* START Records to use *

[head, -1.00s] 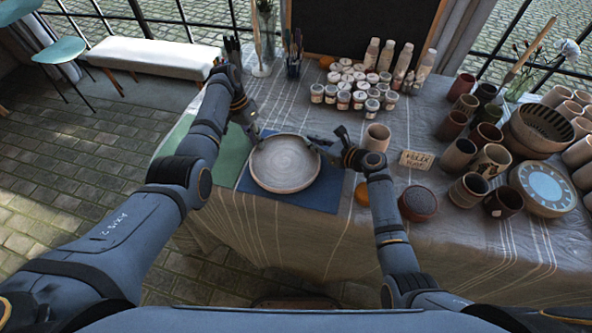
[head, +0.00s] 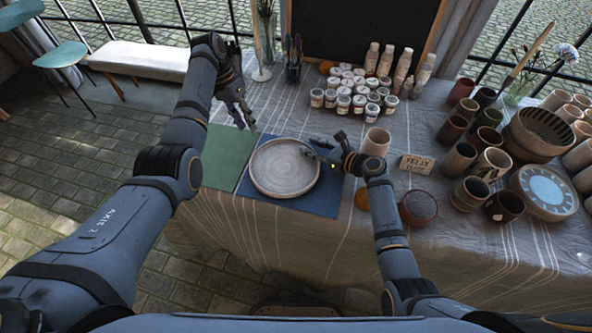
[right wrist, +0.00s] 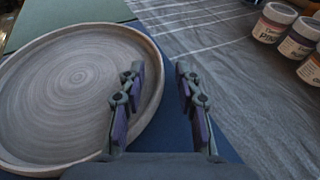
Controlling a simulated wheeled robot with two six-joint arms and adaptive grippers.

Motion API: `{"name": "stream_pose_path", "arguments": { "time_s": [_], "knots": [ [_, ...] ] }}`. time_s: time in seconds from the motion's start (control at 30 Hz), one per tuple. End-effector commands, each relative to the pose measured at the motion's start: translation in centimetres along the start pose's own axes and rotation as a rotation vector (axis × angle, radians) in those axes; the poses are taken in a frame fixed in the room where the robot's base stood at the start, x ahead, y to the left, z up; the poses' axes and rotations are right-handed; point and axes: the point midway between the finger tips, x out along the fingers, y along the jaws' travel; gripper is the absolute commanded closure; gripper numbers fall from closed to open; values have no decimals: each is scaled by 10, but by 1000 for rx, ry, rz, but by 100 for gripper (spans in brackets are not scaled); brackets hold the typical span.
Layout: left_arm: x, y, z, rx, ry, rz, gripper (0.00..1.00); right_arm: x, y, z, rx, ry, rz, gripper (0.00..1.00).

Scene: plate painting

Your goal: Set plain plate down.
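The plain plate (head: 285,168), round and grey-beige with a raised rim, lies flat on the blue mat (head: 318,198). My left gripper (head: 245,118) is open and empty, above and apart from the plate's far left side. My right gripper (head: 309,154) is at the plate's right rim. In the right wrist view the plate (right wrist: 75,85) fills the left side. There the right gripper (right wrist: 155,78) has its fingers apart, one over the plate's inside and one outside the rim. The rim passes between them with a visible gap.
A green mat (head: 221,155) lies left of the blue one. Paint jars (head: 350,90) stand behind. A cup (head: 376,142), a name card (head: 416,163) and a dark-topped round pot (head: 418,206) are close to my right arm. Several cups and bowls crowd the table's right side.

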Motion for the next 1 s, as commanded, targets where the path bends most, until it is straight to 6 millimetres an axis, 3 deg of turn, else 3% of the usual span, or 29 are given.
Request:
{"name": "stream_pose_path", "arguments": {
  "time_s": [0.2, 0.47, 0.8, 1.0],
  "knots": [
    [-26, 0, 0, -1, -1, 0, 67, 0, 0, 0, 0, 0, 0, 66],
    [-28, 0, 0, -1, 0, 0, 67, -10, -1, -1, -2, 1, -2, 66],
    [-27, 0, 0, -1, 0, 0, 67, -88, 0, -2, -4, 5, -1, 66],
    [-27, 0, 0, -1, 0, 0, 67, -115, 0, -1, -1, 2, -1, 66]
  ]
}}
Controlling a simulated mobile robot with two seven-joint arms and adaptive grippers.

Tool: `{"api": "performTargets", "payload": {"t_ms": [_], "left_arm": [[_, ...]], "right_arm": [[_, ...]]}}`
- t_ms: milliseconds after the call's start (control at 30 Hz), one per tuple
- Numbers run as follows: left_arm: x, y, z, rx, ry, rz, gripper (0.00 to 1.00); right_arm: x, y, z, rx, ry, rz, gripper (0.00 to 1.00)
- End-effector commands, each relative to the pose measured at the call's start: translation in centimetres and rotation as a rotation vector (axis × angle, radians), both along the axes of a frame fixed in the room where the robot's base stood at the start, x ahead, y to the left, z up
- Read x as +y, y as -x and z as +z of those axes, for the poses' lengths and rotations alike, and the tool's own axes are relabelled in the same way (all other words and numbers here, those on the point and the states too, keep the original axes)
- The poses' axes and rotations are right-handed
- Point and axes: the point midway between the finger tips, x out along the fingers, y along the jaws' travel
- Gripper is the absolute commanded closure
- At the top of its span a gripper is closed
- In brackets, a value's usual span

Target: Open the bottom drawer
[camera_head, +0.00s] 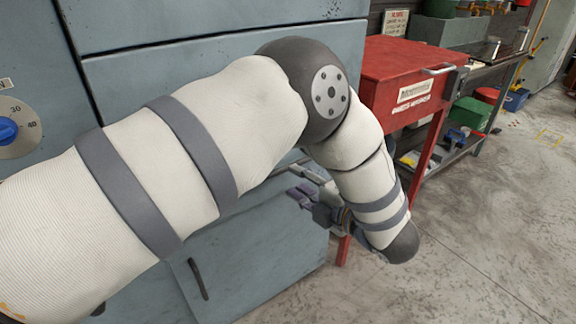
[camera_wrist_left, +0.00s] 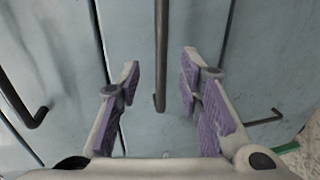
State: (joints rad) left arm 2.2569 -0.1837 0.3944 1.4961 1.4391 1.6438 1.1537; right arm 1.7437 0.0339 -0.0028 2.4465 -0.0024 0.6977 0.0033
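The blue-grey cabinet (camera_head: 215,85) has stacked drawer fronts, with a lower panel (camera_head: 265,262) below my arm. My left gripper (camera_head: 303,188) is in front of the cabinet, partly hidden by my own arm. In the left wrist view my left gripper (camera_wrist_left: 160,68) is open, with its purple-padded fingers apart. A dark bar handle (camera_wrist_left: 161,40) runs between the fingers in that picture, its end near the fingertips. I cannot tell whether the fingers are around it or short of it. Which handle belongs to the bottom drawer is unclear. My right gripper is not in view.
Other dark handles show at the left (camera_wrist_left: 22,105) and right (camera_wrist_left: 262,120) in the left wrist view. A dark handle (camera_head: 198,280) sits on the lower cabinet front. A red tool cabinet (camera_head: 405,70) stands close to the right. The concrete floor (camera_head: 480,230) is clear at the right.

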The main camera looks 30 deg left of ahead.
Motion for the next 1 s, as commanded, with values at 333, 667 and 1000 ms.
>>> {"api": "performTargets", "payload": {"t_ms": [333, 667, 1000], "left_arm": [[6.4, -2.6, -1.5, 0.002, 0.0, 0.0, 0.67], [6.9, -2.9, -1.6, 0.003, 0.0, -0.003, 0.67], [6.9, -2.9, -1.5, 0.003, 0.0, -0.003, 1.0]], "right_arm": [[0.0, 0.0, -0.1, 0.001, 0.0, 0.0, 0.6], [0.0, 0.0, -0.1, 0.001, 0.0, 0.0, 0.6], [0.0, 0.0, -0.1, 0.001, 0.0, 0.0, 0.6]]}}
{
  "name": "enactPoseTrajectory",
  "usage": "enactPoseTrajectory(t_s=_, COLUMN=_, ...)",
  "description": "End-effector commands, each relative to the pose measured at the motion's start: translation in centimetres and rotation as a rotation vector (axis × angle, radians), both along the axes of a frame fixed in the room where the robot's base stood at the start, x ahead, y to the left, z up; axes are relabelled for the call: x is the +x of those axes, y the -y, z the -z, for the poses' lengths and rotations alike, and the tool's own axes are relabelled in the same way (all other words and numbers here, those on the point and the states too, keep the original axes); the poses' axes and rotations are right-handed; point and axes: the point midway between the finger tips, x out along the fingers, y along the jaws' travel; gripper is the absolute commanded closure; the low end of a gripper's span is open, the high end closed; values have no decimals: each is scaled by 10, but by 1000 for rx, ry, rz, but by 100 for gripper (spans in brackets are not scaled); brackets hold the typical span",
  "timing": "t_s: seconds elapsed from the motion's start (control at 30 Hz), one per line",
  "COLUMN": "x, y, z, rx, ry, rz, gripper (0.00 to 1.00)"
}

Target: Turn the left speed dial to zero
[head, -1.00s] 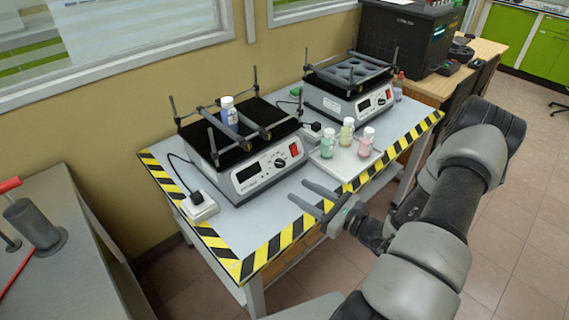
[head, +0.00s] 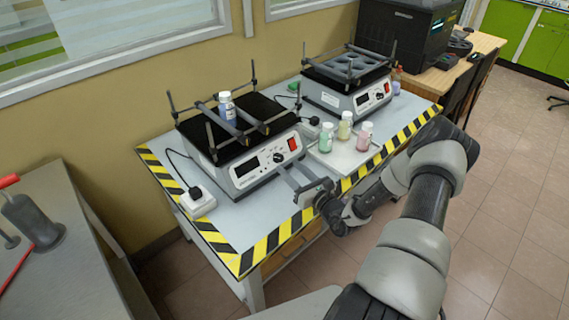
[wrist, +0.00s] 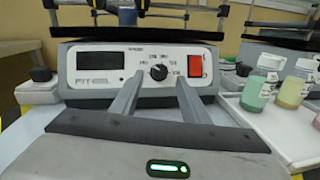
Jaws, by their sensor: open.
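The left shaker (head: 258,160) stands on the table with a black platform on top. Its front panel holds a dark display (wrist: 98,60), a black speed dial (wrist: 158,72) and a red switch (wrist: 195,66). In the head view the dial (head: 278,158) sits between the display and the red switch. My gripper (head: 288,171) is open and empty, with its fingers reaching toward the panel. In the wrist view the gripper's fingers (wrist: 155,85) stand on either side of and below the dial, apart from it. Whether the fingertips touch the panel cannot be told.
A second shaker (head: 350,95) stands at the back right. A tray (head: 338,160) with capped bottles lies close right of the left shaker. A blue-labelled bottle (head: 227,108) stands on the left shaker's platform. A power socket block (head: 198,203) lies at left.

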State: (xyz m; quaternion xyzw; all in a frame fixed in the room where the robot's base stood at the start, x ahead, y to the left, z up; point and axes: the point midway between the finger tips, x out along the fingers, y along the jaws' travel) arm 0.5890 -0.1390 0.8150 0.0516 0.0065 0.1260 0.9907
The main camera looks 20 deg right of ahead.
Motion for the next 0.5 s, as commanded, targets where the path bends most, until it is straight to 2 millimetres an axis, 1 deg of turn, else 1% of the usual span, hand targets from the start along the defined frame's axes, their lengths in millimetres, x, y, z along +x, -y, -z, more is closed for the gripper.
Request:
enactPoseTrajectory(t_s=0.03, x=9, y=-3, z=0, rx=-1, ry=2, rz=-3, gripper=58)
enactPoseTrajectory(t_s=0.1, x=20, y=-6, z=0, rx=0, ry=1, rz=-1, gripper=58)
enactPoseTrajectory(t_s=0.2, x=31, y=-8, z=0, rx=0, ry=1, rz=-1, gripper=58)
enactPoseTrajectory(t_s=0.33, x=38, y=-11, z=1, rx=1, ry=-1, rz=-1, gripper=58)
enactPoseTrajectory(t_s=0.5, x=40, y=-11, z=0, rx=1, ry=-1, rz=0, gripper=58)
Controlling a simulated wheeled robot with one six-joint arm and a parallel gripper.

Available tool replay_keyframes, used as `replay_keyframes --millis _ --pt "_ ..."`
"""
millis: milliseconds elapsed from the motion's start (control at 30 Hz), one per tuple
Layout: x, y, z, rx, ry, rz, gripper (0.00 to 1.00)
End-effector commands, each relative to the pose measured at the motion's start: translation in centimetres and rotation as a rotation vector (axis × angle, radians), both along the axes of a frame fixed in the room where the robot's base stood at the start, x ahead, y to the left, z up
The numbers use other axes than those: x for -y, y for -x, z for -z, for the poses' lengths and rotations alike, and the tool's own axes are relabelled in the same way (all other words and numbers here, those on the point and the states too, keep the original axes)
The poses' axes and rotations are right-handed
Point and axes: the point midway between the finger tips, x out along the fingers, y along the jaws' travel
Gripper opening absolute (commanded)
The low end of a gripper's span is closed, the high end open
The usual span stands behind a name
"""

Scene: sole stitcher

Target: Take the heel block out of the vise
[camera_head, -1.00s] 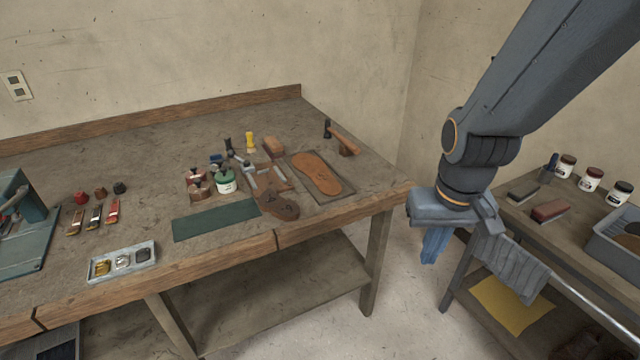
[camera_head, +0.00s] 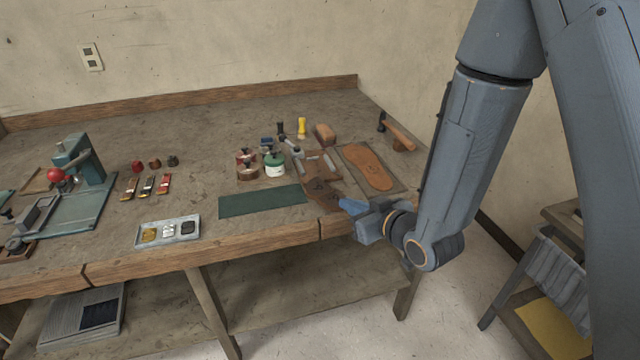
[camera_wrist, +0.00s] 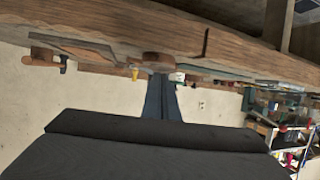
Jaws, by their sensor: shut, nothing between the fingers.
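My gripper (camera_head: 346,204) is shut and empty at the front edge of the workbench, near its right end. In the wrist view its blue fingers (camera_wrist: 160,98) lie side by side. I cannot clearly make out the vise or the heel block. A grey metal fixture (camera_head: 38,216) at the far left, beside a teal press (camera_head: 84,160), may be the vise; I cannot tell whether it holds a block. A plain brown block (camera_head: 325,134) lies at the back right, well beyond my gripper.
The workbench (camera_head: 255,260) holds a green mat (camera_head: 262,201), a metal tray (camera_head: 167,231), a green-lidded jar (camera_head: 274,164), a tan sole (camera_head: 367,166) and a hammer (camera_head: 397,132). Free bench top lies behind the tray. A side table stands at the right.

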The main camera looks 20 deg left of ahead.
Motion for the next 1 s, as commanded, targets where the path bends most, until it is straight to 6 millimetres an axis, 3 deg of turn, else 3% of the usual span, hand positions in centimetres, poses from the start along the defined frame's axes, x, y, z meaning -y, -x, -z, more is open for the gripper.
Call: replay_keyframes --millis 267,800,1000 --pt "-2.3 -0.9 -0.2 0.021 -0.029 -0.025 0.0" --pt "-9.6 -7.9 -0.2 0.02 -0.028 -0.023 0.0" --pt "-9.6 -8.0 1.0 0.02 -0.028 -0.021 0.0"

* END Records to use *

● **Exercise prompt**: Begin at the first line of the records and please reproduce every line exactly through the one containing "Controlling a simulated wheeled robot with two", leaving all pictures out.

● **Response below**:
[head, -1.00s] 
[head, +0.00s] 
[right wrist, +0.00s] 
Controlling a simulated wheeled robot with two six-joint arms and adaptive grippers.

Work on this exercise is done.